* **What you will do**:
Write out all of the lines below, exactly and completely.
-=-=-
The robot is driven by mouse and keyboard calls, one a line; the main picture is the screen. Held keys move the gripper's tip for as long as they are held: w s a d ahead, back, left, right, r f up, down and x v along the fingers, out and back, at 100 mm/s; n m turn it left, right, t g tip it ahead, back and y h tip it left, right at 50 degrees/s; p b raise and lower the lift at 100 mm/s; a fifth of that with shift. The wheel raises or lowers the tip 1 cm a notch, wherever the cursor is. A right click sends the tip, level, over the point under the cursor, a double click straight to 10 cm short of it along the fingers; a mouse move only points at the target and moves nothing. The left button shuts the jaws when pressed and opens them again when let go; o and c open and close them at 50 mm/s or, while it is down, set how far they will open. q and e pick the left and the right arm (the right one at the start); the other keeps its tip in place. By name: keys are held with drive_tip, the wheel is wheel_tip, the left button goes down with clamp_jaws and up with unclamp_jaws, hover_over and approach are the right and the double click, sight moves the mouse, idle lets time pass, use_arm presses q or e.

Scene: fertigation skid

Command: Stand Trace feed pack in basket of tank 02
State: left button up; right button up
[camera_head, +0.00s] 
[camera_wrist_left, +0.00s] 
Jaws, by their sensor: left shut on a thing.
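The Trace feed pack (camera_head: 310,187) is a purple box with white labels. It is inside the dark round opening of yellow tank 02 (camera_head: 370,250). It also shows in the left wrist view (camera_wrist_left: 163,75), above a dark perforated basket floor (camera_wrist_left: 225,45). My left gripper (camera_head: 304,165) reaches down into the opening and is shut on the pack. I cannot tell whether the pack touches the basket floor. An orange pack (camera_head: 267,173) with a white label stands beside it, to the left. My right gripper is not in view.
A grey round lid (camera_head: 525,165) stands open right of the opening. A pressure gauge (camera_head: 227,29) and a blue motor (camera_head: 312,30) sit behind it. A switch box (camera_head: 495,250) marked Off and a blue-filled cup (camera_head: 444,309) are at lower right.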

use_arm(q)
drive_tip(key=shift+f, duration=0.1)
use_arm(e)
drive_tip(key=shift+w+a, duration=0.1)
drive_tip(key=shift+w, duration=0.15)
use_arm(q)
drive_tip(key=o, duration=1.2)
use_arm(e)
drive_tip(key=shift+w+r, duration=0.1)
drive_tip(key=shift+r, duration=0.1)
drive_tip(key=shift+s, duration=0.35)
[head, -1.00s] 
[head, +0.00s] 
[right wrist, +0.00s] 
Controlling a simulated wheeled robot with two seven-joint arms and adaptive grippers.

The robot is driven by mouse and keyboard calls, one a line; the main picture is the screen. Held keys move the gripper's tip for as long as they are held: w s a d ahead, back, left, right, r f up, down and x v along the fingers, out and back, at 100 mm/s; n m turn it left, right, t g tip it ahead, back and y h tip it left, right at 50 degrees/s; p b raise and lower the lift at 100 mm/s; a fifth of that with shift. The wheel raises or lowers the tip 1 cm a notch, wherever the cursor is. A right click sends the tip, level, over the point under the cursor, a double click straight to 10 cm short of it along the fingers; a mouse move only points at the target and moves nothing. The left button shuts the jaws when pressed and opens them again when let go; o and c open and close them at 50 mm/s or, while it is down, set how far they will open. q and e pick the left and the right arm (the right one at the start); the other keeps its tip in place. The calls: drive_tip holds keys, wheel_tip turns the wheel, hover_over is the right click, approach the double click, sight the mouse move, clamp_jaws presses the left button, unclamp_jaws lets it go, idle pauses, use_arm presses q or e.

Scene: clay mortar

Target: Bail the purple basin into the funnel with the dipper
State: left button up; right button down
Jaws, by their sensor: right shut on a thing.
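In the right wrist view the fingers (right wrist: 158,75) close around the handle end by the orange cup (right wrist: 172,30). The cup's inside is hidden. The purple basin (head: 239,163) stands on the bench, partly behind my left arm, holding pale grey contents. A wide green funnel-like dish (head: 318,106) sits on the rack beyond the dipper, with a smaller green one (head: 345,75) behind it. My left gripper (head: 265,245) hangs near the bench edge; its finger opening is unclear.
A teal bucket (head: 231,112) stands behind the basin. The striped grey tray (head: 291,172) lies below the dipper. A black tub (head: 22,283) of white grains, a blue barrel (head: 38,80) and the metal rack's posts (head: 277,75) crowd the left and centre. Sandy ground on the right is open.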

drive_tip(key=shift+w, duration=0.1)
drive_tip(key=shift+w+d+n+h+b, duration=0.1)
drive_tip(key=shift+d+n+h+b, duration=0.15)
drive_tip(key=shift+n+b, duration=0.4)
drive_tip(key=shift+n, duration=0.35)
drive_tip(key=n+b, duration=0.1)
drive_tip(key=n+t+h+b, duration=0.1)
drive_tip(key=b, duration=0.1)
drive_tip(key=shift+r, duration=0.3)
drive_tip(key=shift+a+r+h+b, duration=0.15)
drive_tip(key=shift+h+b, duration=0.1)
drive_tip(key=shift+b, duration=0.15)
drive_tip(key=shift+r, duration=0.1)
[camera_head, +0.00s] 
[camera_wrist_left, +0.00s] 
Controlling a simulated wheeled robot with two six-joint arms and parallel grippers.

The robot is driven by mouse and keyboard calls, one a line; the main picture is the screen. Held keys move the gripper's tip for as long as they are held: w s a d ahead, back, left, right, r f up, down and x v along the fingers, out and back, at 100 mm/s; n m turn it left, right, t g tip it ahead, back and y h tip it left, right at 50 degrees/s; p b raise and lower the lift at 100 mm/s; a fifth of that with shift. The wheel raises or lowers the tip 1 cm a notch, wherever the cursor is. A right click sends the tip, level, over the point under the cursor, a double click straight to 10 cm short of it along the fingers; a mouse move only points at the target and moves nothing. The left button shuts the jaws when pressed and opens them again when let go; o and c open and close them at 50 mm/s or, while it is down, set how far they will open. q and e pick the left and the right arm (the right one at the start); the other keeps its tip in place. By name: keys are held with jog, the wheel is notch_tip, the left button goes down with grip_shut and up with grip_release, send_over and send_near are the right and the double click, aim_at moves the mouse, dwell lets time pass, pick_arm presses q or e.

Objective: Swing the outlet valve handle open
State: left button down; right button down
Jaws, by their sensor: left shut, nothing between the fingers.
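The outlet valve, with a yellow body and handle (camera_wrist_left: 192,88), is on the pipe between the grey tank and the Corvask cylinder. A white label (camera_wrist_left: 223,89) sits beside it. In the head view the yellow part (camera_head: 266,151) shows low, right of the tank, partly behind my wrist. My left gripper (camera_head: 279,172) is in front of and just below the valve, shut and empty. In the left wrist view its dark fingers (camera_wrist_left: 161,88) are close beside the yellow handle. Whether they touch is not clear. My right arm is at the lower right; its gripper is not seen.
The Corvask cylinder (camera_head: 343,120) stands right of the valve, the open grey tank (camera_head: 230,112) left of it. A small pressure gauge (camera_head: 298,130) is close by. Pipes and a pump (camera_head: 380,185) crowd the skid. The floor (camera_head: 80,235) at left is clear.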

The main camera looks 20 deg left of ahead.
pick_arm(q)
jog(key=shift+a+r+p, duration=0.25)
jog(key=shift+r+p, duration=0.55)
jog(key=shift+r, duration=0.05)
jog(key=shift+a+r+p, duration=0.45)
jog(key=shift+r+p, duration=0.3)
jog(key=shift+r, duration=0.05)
-=-=-
* **Solution**:
The robot is driven by mouse and keyboard calls, one a line; the main picture is the screen. Held keys move the gripper's tip for as long as they are held: w s a d ahead, back, left, right, r f up, down and x v along the fingers, out and back, at 100 mm/s; n m turn it left, right, t g tip it ahead, back and y h tip it left, right at 50 degrees/s; p b raise and lower the lift at 100 mm/s; a fifth of that with shift. The wheel raises or lowers the tip 1 cm a notch, wherever the cursor is. A right click sends the tip, level, over the point under the cursor, a double click straight to 10 cm short of it along the fingers; a mouse move only points at the target and moves nothing. The left button shuts the jaws when pressed and opens them again when let go; o and c open and close them at 50 mm/s or, while it is down, set how far they will open. q and e pick the left and the right arm (the right one at the start); the other keeps its tip in place. By name: keys are held with drive_tip, the wheel is wheel_tip, the left button goes down with clamp_jaws and up with unclamp_jaws, hover_over and approach are the right and the double click, sight moves the mouse, idle lets time pass, use_arm presses q or e.

Scene: fertigation skid

Command: Stand Trace feed pack in basket of tank 02
State: left button up; right button up
[camera_head, +0.00s] 
[camera_wrist_left, +0.00s] 
Jaws, by their sensor: left shut on a thing.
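The Trace feed pack (camera_head: 310,187) is a purple box with white labels. It is inside the dark round opening of yellow tank 02 (camera_head: 370,250). It also shows in the left wrist view (camera_wrist_left: 163,75), above a dark perforated basket floor (camera_wrist_left: 225,45). My left gripper (camera_head: 304,165) reaches down into the opening and is shut on the pack. I cannot tell whether the pack touches the basket floor. An orange pack (camera_head: 267,173) with a white label stands beside it, to the left. My right gripper is not in view.
A grey round lid (camera_head: 525,165) stands open right of the opening. A pressure gauge (camera_head: 227,29) and a blue motor (camera_head: 312,30) sit behind it. A switch box (camera_head: 495,250) marked Off and a blue-filled cup (camera_head: 444,309) are at lower right.

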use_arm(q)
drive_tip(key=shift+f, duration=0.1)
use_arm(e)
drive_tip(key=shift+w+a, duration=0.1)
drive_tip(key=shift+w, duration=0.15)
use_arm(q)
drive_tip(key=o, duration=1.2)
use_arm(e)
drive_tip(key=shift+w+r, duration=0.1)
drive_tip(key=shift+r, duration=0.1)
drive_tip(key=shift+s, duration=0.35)
[head, -1.00s] 
[head, +0.00s] 
[right wrist, +0.00s] 
Controlling a simulated wheeled robot with two seven-joint arms and adaptive grippers.

The robot is driven by mouse and keyboard calls, one a line; the main picture is the screen. Held keys move the gripper's tip for as long as they are held: w s a d ahead, back, left, right, r f up, down and x v along the fingers, out and back, at 100 mm/s; n m turn it left, right, t g tip it ahead, back and y h tip it left, right at 50 degrees/s; p b raise and lower the lift at 100 mm/s; a fifth of that with shift. The wheel raises or lowers the tip 1 cm a notch, wherever the cursor is. A right click sends the tip, level, over the point under the cursor, a double click straight to 10 cm short of it along the fingers; a mouse move only points at the target and moves nothing. The left button shuts the jaws when pressed and opens them again when let go; o and c open and close them at 50 mm/s or, while it is down, set how far they will open. q and e pick the left and the right arm (the right one at the start); the other keeps its tip in place. The calls: drive_tip holds keys, wheel_tip turns the wheel, hover_over is the right click, approach the double click, sight the mouse move, clamp_jaws presses the left button, unclamp_jaws lets it go, idle pauses, use_arm presses q or e.

Scene: clay mortar

Target: Bail the purple basin into the funnel with the dipper
State: left button up; right button down
Jaws, by their sensor: right shut on a thing.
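In the right wrist view the fingers (right wrist: 158,75) close around the handle end by the orange cup (right wrist: 172,30). The cup's inside is hidden. The purple basin (head: 239,163) stands on the bench, partly behind my left arm, holding pale grey contents. A wide green funnel-like dish (head: 318,106) sits on the rack beyond the dipper, with a smaller green one (head: 345,75) behind it. My left gripper (head: 265,245) hangs near the bench edge; its finger opening is unclear.
A teal bucket (head: 231,112) stands behind the basin. The striped grey tray (head: 291,172) lies below the dipper. A black tub (head: 22,283) of white grains, a blue barrel (head: 38,80) and the metal rack's posts (head: 277,75) crowd the left and centre. Sandy ground on the right is open.

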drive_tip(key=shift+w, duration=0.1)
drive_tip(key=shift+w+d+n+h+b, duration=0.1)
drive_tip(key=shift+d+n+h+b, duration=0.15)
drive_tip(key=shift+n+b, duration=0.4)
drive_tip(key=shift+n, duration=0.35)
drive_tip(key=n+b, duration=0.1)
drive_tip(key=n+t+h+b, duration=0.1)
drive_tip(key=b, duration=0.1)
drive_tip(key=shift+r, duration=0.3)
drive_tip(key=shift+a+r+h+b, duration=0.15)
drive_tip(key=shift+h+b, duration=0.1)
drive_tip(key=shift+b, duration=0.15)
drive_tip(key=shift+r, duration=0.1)
[camera_head, +0.00s] 
[camera_wrist_left, +0.00s] 
Controlling a simulated wheeled robot with two six-joint arms and parallel grippers.

The robot is driven by mouse and keyboard calls, one a line; the main picture is the screen. Held keys move the gripper's tip for as long as they are held: w s a d ahead, back, left, right, r f up, down and x v along the fingers, out and back, at 100 mm/s; n m turn it left, right, t g tip it ahead, back and y h tip it left, right at 50 degrees/s; p b raise and lower the lift at 100 mm/s; a fifth of that with shift. The wheel raises or lowers the tip 1 cm a notch, wherever the cursor is. A right click sends the tip, level, over the point under the cursor, a double click straight to 10 cm short of it along the fingers; a mouse move only points at the target and moves nothing. The left button shuts the jaws when pressed and opens them again when let go; o and c open and close them at 50 mm/s or, while it is down, set how far they will open. q and e pick the left and the right arm (the right one at the start); the other keeps its tip in place. By name: keys are held with jog, the wheel is notch_tip, the left button goes down with grip_shut and up with grip_release, send_over and send_near are the right and the double click, aim_at moves the mouse, dwell lets time pass, pick_arm presses q or e.

Objective: Swing the outlet valve handle open
State: left button down; right button down
Jaws, by their sensor: left shut, nothing between the fingers.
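The outlet valve, with a yellow body and handle (camera_wrist_left: 192,88), is on the pipe between the grey tank and the Corvask cylinder. A white label (camera_wrist_left: 223,89) sits beside it. In the head view the yellow part (camera_head: 266,151) shows low, right of the tank, partly behind my wrist. My left gripper (camera_head: 279,172) is in front of and just below the valve, shut and empty. In the left wrist view its dark fingers (camera_wrist_left: 161,88) are close beside the yellow handle. Whether they touch is not clear. My right arm is at the lower right; its gripper is not seen.
The Corvask cylinder (camera_head: 343,120) stands right of the valve, the open grey tank (camera_head: 230,112) left of it. A small pressure gauge (camera_head: 298,130) is close by. Pipes and a pump (camera_head: 380,185) crowd the skid. The floor (camera_head: 80,235) at left is clear.

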The main camera looks 20 deg left of ahead.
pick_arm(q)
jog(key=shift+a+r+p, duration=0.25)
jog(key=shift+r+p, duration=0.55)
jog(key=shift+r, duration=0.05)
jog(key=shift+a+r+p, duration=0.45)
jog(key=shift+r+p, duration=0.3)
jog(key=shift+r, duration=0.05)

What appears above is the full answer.